Heckmondwike Upper Independent Church
The following source list was originally available only on paper in one of the West Yorkshire Archive Service offices. It may have been compiled many years ago and could be out of date. It was designed to act as a signpost to records of interest on a particular historical subject, but may relate only to one West Yorkshire district, or be an incomplete list of sources available. Please feel free to add or update with any additional information. |
The Rev Josiah Holdsworth received a licence to preach at Izabell Rayner's house in Heckmondwike in 1672 (he had been elected as the minister of Sutton, near Hull in 1662. He gathered together a congregation in Heckmondwike using another house called the Swash for Services.
A congregation was formally established in 1674 and moved first to Joe Naylor's house in Stanningley Lane and then to a barn near Chapel Fold in the 1670s-1680s.
A meeting house was built on part of the present site (corner of High Street and Chapel Lane) c1700-1701 and opened in 1701.

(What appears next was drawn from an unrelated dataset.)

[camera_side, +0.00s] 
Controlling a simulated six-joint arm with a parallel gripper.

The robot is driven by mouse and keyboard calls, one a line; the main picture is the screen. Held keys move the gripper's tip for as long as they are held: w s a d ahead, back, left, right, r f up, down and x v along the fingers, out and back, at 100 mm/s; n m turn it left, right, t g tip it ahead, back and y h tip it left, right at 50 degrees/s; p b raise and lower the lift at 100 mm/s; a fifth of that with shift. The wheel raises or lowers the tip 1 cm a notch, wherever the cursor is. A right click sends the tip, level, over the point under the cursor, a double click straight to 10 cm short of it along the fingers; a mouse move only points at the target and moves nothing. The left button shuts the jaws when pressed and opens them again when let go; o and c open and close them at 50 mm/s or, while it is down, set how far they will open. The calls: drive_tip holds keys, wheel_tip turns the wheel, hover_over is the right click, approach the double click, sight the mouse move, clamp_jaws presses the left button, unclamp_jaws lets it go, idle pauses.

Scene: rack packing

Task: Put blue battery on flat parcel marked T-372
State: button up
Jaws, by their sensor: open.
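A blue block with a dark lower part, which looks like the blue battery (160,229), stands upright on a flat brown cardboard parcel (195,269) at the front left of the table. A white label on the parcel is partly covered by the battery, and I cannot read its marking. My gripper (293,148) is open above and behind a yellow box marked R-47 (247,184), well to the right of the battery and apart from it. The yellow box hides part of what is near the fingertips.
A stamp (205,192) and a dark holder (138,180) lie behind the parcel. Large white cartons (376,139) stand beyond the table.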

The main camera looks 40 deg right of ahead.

A new chapel was built near to the old one in 1761 and subsequently rebuilt in 1844-1845.
Day and Sunday Schools were built next to the chapel in 1858 and between 1888-1890 a huge classical-style chapel was built on the same site as the old one.
By the 1970s the chapel was too large for the congregation and by 1977 part of the Sunday School was being used for worship and the chapel was disused; it was converted into 'loft apartments' in 2002.
From 1978 the church was known as Heckmondwike United Church when George Street Church amalgamated with it.
The church is still in existence in 2009 and is called Heckmondwike United Reformed Church.